O cristianismo surge como uma novidade dentro do Império Romano, ainda sem ser considerada uma religião oficial, atuava na clandestinidade, a perseguição aos primeiros cristão em seu início foi devastadora, muitos foram mortos, e recebiam as mais severas penas, tudo isso porque o Cristianismo se tornou uma ameaça a religião praticada dentro do Império: O paganismo. Isso, significava que com a ideia de um Deus monoteísta trazida por eles, ameaçava a crenças politeísta comum entre os pagãos. Portanto, os Imperadores, principalmente Diocleciano (284-305), sentiram que essa nova postura que o Cristianismo trouxera comprometeria a unidade do Império, a visão de um Deus único colocou em xeque a divindade do Imperador gerando resistência por parte dos Cristãos em adora-lo. Muitos dos Soldados do Exército estavam se convertendo, gerando um enfraquecimento militar do Império, diante desses conflitos não havia outra solução a não ser persegui-los.

Os cristãos não fizeram qualquer tentativa de formular uma teoria das relações entre a igreja e o estado no período pré-constantiniano. Nos primeiros séculos, embora não tivessem o direito legal de existir, os crentes em geral seguiram a admoestação paulina de sujeição às autoridades superiores (Rm 13:1), exceto quando tal sujeição entrava em conflito com preceitos bíblicos ou a pregação do evangelho (At 5:29). Durante cerca de 250 anos, a relação da igreja nascente com o império foi em geral tensa e muitas vezes abertamente conflitiva. Nesse período, a recusa dos cristãos em participar do culto imperial atraiu muitas vezes a ira e a hostilidade do Estado. (MATOS, [200?])

Porém, todo esse cenário irá mudar com a conversão de um dos seus maiores imperadores ao Cristianismo: Constantino. Ao que nos interessa na abordagem desse tema a trajetória da Conversão de Constantino se assemelha a muito com as postura do tomada por Carlos Magno, no Império Carolíngio no século VIII. Porém, Constantino dar a gênese da Igreja, e suas primeiras relações com o Estado, sem um poder de intervenção direto, sem uma Liturgia ou espiritualidade definida, ao contrário, do Século VIII em que a Igreja já se consolida como Religião oficial do Estado e suas relações de poder visíveis a ponto de intervir em quase todas as decisões políticas.  Com corpo doutrinário bem mais definido, muitas de suas decisões se assemelha a Constantino, demonstrando claramente a adesão ao Cristianismo como a religião que deveria ser seguida.

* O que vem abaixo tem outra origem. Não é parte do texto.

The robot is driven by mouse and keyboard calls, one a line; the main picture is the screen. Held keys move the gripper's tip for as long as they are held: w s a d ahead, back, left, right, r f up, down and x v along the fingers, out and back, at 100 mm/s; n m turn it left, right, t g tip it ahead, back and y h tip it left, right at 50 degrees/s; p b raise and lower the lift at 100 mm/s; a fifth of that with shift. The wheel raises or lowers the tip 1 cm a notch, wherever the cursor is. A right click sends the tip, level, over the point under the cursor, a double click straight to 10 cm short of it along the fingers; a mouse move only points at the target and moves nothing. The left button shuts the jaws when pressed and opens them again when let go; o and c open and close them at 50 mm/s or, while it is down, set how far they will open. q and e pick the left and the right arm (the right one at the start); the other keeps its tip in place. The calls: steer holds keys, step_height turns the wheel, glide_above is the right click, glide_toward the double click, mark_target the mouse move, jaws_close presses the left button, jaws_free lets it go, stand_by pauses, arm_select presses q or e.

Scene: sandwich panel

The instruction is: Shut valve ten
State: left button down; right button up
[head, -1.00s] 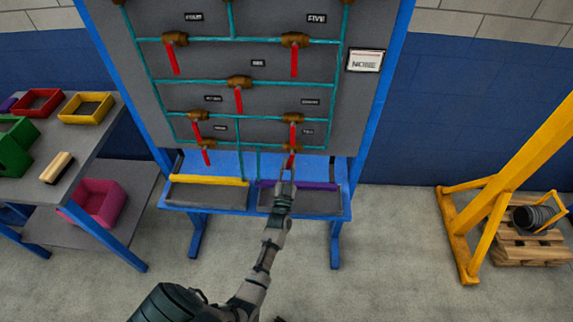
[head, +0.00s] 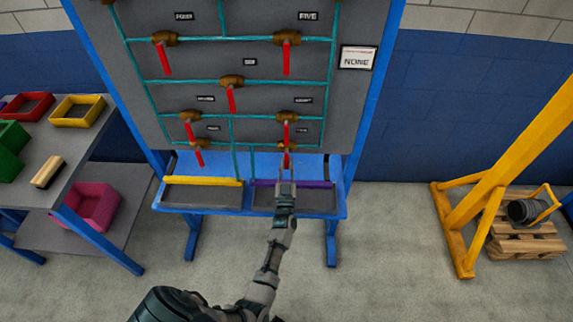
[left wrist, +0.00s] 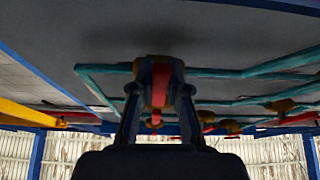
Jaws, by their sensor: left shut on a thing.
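Valve ten (head: 289,147) is the lowest valve on the right of the grey panel, brass with a red handle, below a small label too blurred to read surely. My left gripper (head: 287,168) reaches up to it from below and covers part of it. In the left wrist view the fingers of my left gripper (left wrist: 159,92) are closed on the sides of the red handle (left wrist: 161,82), with the brass body just behind. In the head view the handle seems to hang down, but its exact angle is hard to tell. My right gripper is not in view.
Another red-handled valve (head: 286,118) is close above, and one (head: 197,145) is to the left. A blue shelf with a yellow-edged tray (head: 203,182) and a purple-edged tray (head: 315,185) lies below. A sign (head: 357,58) reads "NONE". The floor at right is clear up to a yellow frame (head: 470,205).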

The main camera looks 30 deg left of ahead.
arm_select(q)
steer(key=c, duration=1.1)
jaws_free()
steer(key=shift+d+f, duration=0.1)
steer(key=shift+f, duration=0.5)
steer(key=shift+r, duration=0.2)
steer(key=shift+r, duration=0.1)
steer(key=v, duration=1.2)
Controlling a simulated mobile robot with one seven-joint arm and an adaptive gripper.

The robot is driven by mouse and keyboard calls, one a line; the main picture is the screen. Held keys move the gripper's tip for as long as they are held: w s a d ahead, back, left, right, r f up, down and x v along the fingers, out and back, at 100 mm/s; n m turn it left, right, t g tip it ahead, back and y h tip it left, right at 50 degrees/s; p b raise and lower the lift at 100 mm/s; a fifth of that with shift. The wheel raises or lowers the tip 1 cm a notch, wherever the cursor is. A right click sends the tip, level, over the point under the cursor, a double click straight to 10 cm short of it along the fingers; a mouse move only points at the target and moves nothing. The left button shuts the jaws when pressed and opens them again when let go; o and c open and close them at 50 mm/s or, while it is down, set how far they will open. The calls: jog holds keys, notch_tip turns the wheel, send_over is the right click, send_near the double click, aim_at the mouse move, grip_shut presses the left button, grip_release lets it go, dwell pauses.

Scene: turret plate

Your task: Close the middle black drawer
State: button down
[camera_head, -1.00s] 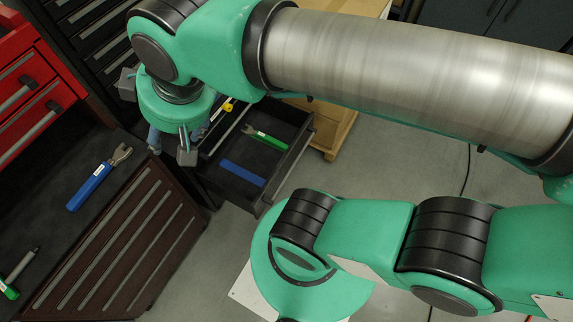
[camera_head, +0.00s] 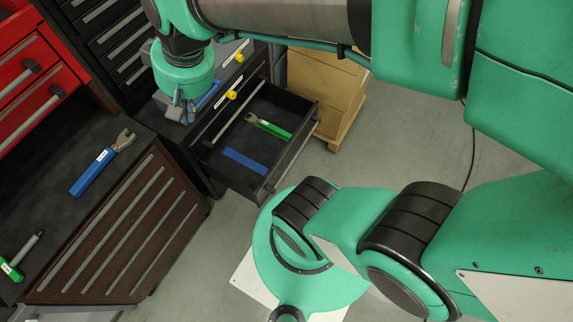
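A black drawer (camera_head: 246,185) stands pulled out from a dark cabinet in the middle of the view. Inside it lie a green-handled tool (camera_head: 268,127) and a blue bar (camera_head: 245,162). The drawer's front edge and handle (camera_head: 290,158) face right and down. My gripper (camera_head: 180,108) points down at the cabinet top, left of and behind the open drawer, apart from its front. The fingers are small and partly hidden beneath the green wrist, so their opening is unclear.
A blue-handled tool (camera_head: 102,163) lies on the dark worktop (camera_head: 75,205) at left. A red drawer unit (camera_head: 30,75) stands at upper left. A wooden crate (camera_head: 325,90) stands right of the open drawer. Grey floor (camera_head: 415,145) is free to the right.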

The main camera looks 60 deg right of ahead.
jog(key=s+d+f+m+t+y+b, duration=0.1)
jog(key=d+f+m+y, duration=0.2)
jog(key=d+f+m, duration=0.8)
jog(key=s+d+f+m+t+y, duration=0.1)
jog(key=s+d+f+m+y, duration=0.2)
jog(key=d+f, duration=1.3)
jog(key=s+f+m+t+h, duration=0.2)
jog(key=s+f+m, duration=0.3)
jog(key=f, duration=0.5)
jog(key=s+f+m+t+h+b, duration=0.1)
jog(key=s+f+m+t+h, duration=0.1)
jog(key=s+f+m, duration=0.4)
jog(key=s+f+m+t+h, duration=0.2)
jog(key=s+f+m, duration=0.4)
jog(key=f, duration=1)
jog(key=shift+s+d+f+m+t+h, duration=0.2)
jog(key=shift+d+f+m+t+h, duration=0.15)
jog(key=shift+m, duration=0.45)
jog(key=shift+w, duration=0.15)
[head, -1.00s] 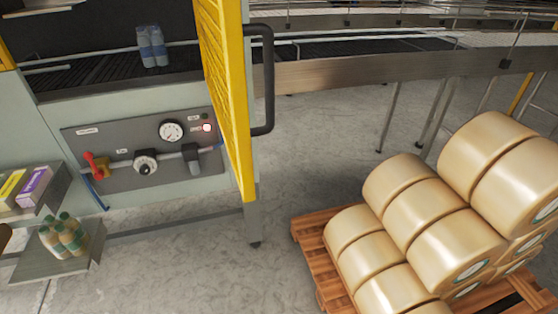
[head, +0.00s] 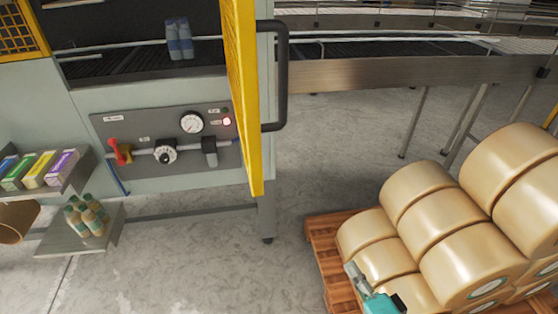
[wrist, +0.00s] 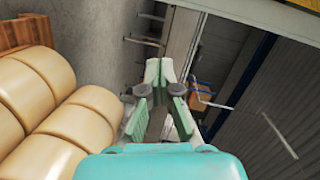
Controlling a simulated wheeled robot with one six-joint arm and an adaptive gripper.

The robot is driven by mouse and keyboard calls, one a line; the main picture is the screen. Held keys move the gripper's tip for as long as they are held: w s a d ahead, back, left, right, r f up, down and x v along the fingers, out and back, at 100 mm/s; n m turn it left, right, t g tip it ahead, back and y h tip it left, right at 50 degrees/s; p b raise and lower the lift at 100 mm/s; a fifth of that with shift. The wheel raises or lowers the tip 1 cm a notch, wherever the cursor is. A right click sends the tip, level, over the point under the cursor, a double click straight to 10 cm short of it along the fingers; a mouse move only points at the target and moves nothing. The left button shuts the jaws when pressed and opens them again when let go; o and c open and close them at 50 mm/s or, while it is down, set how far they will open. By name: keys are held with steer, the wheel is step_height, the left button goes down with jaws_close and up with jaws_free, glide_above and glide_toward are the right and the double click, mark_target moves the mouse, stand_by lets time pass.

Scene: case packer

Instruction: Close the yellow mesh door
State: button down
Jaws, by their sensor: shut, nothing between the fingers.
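The yellow mesh door (head: 243,95) stands open in the head view, swung out from the machine and seen nearly edge-on. Its black handle (head: 281,75) is on the door's right side. My gripper (head: 351,268) shows at the bottom of the head view, in front of the pallet of rolls and well apart from the door. In the wrist view my gripper (wrist: 166,68) has its fingertips close together, with nothing held. I cannot make out the door's handle in the wrist view.
Large tan rolls (head: 465,250) are stacked on a wooden pallet (head: 322,240) at the right. A control panel (head: 165,140) is on the machine. Shelves with boxes (head: 45,168) and bottles (head: 86,215) stick out at the left. The floor (head: 190,270) between is clear.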

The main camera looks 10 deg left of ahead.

A partir do Século IV, Constantino surpreender a todos, com sua entrada triunfal após vencer a batalha de Ponte Milvius em 312, trazendo consigo, pintado nos escudos de seu soldados as iniciais em grego da palavra cristo “P” e “X”, símbolo do Crisma.

No dia a seguir à sua vitória na Ponte Milvius, 29 de outubro de 312, Constantino fez sua entrada em Roma á Frente das Tropas que levavam no escudo um símbolo ainda desconhecido, o crisma. Tal não significava que estes homens se tornaram cristão, mas que este exército era um instrumento de um chefe que se havia tornado cristão e que sua vitória era a de cristo; o crisma era a profissão de fé Constantino. (VEYNE,2009, p.83).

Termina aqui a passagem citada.